● Input material:
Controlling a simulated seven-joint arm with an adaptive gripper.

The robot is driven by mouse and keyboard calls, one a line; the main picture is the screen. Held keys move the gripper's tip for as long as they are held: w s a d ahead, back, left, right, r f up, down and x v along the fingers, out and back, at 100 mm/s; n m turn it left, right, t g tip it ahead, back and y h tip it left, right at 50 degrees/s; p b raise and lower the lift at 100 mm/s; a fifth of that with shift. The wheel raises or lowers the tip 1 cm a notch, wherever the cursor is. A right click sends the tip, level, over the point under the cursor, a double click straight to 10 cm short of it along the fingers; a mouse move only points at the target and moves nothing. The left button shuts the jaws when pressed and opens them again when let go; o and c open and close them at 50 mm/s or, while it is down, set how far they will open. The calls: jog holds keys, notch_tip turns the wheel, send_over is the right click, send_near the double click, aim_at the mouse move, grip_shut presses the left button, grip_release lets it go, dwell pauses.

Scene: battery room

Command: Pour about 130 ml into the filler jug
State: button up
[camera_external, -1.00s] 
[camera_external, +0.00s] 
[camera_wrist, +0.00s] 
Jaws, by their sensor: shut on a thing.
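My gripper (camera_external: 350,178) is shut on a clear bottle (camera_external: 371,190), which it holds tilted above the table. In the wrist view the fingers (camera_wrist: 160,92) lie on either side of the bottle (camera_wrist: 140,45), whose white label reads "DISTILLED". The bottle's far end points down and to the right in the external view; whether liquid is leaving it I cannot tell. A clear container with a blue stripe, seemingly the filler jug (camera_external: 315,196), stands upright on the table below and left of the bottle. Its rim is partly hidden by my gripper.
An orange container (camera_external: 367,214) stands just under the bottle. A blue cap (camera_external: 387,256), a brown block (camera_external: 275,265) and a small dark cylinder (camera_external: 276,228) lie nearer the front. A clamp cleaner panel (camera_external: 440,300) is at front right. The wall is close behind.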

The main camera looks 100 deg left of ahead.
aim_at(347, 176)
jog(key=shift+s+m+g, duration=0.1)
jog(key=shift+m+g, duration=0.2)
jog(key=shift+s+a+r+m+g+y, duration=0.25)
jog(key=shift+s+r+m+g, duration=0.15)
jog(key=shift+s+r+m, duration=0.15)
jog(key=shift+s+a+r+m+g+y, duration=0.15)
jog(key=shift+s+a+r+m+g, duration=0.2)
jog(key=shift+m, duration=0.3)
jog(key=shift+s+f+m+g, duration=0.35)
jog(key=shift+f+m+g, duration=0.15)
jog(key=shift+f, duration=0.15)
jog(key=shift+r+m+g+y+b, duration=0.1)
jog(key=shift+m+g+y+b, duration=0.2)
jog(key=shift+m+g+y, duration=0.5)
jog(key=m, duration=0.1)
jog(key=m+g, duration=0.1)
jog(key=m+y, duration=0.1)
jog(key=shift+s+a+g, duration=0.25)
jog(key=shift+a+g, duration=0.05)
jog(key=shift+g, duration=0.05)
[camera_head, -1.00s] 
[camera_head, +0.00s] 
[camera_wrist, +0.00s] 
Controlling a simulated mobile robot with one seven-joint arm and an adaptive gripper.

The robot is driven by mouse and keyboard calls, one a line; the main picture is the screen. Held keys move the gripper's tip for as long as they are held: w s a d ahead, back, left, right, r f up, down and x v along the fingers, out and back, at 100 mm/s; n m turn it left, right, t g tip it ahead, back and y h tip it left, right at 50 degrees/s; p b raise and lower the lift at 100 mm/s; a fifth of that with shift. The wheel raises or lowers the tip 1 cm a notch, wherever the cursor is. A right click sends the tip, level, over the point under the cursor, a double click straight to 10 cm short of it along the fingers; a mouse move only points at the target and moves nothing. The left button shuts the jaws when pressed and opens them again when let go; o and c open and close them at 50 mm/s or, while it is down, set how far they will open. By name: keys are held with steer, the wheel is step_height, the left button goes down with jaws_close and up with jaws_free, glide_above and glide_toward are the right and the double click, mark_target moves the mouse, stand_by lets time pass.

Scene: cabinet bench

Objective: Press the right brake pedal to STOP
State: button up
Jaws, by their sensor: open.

● Stated problem:
Give back, word for word, only the lines above from the line holding "[camera_head, -1.00s]" to the line holding "Controlling a simulated mobile", both included.

● Reply to the exercise:
[camera_head, -1.00s] 
[camera_head, +0.00s] 
[camera_wrist, +0.00s] 
Controlling a simulated mobile robot with one seven-joint arm and an adaptive gripper.

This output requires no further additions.